Now parting from the premise that luck and hit points are two different values I'd like to develop the idea further and in turn break hit points into two values: stamina and hit points proper. The purpose of this is to build a system around these two values that grants the skilled fighter a fighting chance by not allowing a quick death, but at the same time granting the skilled fighter and the thoughtful player a quick kill in an encounter.

The hit point mechanism I'm currently using in Saints & Sinners allows for low damage weapons to take a long time to defeat the enemy while high damage weapons will neutralize the enemy quickly, possibly in the first hit. On reading this you might say, well duh! That's always been the case. Well no if we consider what low damage and high damage is and how long I'd like to fighter to last. Let us consider low damage as something that goes  from 1 to 4 hp, medium from 5 to 10 hp and high from 11 to 18 hp. I'd like a combatant taking 1 to 4 hp per hit to require 15 to 20 successful hits (not rounds) to die. The same character suffering medium damage per hit (5 to 10 hp) should last 5 to 10 hits and at the same time a high damage hit should neutralize the character after one or two such hits. This corresponds respectively to : a fist fight, a knife or sword fight, and a .45 to the chest area.

The problem here is this design requires a character to perish when he suffers 18 hp ( a single high 18 hp hit), when he suffers 32 hp (6 medium 6hp hits) and also perish when he suffers 60 hp (20 low 3hp hits). Since I'm talking about hits and not rounds or attacks, elements such as: armor, skill and luck don't play a role. I already know the character has been hit.

Without further delay here's the mechanism and how it's worked for me. First of all some definitions: stamina is the body's capacity to endure damage while hit points are the sheer life force of the character or creature. A character dies when hit points reach zero regardless of stamina value.

To make this work I'm going to do here is take a bit of stamina and call it pain threshold.
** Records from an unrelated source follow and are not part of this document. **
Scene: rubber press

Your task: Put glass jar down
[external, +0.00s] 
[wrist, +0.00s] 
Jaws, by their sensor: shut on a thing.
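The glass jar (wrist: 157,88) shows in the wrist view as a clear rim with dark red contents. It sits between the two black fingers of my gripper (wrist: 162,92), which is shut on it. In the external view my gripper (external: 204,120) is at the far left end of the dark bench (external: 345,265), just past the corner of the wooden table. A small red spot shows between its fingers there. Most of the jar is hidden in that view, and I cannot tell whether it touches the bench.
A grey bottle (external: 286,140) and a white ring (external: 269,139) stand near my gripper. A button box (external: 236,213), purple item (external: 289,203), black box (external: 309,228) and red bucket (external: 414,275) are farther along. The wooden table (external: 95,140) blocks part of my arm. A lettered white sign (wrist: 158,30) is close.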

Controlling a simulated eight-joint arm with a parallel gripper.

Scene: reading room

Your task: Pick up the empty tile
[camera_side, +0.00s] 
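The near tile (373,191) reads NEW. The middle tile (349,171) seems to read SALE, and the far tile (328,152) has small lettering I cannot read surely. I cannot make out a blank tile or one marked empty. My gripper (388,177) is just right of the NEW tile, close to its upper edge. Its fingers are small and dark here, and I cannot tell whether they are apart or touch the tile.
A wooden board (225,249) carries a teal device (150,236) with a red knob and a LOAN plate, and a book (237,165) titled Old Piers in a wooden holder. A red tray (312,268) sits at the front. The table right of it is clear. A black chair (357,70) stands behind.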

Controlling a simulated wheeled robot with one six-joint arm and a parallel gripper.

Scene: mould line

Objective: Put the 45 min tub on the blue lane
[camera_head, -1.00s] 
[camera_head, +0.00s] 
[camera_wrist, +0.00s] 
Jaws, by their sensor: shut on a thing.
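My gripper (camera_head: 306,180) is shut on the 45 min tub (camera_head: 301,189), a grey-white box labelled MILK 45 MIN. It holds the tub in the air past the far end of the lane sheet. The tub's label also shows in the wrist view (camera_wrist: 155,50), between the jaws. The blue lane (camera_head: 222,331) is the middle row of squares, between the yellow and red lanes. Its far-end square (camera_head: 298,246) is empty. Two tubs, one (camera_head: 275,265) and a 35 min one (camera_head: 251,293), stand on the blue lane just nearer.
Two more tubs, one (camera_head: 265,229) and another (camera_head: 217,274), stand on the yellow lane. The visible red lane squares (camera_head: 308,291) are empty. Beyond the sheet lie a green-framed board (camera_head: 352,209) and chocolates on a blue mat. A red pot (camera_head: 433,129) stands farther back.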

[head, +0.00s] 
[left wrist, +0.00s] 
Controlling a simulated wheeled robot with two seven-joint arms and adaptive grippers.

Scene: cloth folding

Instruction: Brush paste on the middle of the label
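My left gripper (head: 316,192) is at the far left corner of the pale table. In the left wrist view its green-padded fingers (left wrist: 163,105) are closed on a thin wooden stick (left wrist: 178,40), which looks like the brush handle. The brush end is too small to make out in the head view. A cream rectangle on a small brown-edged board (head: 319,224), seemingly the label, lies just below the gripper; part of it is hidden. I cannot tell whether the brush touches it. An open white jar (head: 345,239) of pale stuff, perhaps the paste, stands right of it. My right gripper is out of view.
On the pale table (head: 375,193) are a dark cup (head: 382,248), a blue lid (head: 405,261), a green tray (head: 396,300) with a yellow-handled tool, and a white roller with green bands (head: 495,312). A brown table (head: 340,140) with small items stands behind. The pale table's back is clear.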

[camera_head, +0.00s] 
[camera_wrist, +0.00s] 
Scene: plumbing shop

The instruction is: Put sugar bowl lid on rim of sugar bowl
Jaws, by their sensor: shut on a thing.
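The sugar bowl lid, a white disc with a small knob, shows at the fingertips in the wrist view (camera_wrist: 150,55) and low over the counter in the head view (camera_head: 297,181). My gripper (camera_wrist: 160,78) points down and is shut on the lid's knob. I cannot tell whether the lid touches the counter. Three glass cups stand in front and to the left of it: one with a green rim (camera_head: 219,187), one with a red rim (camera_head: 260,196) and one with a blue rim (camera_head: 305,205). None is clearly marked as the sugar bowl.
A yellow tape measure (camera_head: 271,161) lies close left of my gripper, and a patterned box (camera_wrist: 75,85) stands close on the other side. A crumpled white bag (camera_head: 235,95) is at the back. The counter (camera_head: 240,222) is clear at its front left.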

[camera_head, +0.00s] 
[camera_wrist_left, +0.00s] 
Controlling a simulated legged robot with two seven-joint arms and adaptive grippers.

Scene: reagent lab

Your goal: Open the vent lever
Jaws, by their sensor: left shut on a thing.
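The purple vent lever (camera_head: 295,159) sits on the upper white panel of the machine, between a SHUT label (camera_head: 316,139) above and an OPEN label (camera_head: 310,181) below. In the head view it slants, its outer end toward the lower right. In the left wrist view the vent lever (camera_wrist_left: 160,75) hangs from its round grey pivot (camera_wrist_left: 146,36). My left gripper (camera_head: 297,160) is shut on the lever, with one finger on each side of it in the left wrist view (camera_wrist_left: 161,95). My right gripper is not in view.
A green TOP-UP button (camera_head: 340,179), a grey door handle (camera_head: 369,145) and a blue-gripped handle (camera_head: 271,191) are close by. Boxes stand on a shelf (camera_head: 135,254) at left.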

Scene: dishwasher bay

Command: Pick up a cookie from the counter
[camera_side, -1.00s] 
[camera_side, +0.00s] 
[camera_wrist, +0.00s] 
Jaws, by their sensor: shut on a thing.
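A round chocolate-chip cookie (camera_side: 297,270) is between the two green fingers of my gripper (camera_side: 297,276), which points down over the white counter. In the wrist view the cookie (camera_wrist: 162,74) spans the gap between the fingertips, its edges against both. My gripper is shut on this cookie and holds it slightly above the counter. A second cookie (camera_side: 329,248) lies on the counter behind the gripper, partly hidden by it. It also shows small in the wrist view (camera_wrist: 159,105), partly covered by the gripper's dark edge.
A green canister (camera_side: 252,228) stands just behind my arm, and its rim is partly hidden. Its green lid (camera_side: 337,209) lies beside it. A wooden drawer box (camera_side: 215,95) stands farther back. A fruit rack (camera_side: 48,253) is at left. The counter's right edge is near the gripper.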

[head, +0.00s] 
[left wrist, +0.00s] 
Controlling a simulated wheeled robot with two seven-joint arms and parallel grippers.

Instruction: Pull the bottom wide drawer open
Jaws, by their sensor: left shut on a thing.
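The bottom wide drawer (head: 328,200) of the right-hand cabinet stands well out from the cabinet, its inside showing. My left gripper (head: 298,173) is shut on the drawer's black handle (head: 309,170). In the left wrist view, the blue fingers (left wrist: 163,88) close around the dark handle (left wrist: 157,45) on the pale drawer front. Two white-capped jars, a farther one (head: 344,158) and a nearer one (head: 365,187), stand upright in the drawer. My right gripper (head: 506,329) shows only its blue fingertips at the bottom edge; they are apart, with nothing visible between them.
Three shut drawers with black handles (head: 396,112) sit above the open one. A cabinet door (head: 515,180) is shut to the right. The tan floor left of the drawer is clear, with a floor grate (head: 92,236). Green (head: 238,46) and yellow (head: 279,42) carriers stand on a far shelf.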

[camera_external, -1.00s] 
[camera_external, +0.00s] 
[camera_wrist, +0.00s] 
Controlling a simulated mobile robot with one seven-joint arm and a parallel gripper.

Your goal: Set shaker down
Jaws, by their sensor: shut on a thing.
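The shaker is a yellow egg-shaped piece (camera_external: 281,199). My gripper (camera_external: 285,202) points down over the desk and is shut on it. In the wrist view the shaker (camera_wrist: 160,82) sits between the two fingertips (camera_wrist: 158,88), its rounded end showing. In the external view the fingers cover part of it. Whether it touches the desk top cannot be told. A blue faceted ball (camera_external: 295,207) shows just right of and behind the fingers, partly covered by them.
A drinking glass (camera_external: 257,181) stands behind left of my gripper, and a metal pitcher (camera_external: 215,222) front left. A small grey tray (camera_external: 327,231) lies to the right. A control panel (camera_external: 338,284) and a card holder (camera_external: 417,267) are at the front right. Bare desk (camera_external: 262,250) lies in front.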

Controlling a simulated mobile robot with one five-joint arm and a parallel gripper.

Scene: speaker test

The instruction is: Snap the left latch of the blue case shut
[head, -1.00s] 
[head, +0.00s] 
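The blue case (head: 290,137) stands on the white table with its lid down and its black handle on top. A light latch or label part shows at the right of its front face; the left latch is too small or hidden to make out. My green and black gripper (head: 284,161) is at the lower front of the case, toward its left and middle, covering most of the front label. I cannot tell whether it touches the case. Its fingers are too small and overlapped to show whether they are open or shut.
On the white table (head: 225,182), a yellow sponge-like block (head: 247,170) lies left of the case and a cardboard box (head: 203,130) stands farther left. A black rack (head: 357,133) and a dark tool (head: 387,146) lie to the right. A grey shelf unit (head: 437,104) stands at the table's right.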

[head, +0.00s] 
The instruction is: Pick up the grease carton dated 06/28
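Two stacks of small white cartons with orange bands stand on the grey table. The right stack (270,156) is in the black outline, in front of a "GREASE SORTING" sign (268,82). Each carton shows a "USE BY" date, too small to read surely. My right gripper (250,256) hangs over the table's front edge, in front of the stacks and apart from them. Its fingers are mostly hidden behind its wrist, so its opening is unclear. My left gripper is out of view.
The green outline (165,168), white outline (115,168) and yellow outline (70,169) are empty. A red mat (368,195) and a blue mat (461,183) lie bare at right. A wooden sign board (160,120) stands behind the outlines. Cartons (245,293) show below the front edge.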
This will act as a window or per-hit buffer that will allow damage to be channeled either to stamina, hp or both. The result is a damage transfer as shown in the following graph which shows damage to hp and stamina based on the per-hit damage delivered to the character. Any value below or equal to the pain threshold is dealt to stamina only. Any amount that overflows is delivered to hit points. So a character with 32 stamina points, a pain threshold of 4 and 18 hp would be represented as follows. The yellow line represents the relative damage being dealt by the blow.


Anything less than or equal to 4 causes no damage and is absorbed by stamina (the blue line). Once damage reaches 5 points it begins to overflow to hit points and stamina is unable to absorb any more damage (blue line levels out for any further damage). The character becomes vulnerable at this point as shown by the rising yellow line. Initially the line is around 3 (30%), representing small wounds. It then increases to about 6 (60%) representing serious wounds. At 23 points delivered per hit the character dies in a single attack. This is due to the fact that 23 points - 4 stamina (pain threshold) is 19, and that's one point above the character's 18 hp.

Modeling this the system performs as the following graphs show. Each graph has a blue line representing damage delivered per hit. This is a random value between the specified ranges: 1 to 4hp for low damage, 5 to 10hp for medium damage and 11 to 18hp for high damage.

The orange line shows initial stamina value and how it decays over time. The yellow line shows hit points and its decay over time.



When suffering low damage  (1 to 4 hp per hit) the character's stamina is very effective. Hit points don't begin to drop until the character runs out of stamina. This happens around hit 9 and 10. The character finally perishes at hit 18.


When suffering medium damage (5 to 10 hp per hit) the character's stamina and hit points drop alongside each other. With every hit the character's stamina is able to stop part of the damage, but not all. The character perishes at hit 6.


When suffering high damage (10 to 18 hp per hit) the character's stamina is not very effective. In this case it stops enough to prevent the character form dying after the first hit, but the second hit is a game stopper for the player. The character perishes after the second hit even when the character still has two thirds of the stamina points left.

This mechanism has worked really well for me in putting tactics in the forefront of an encounter. A quick entry into a room, a backstab, sword fights and a fist fights now fit better into place without compromising those lengthy fights we enjoy in our games nor placing our characters in the extreme danger of a highly lethal game.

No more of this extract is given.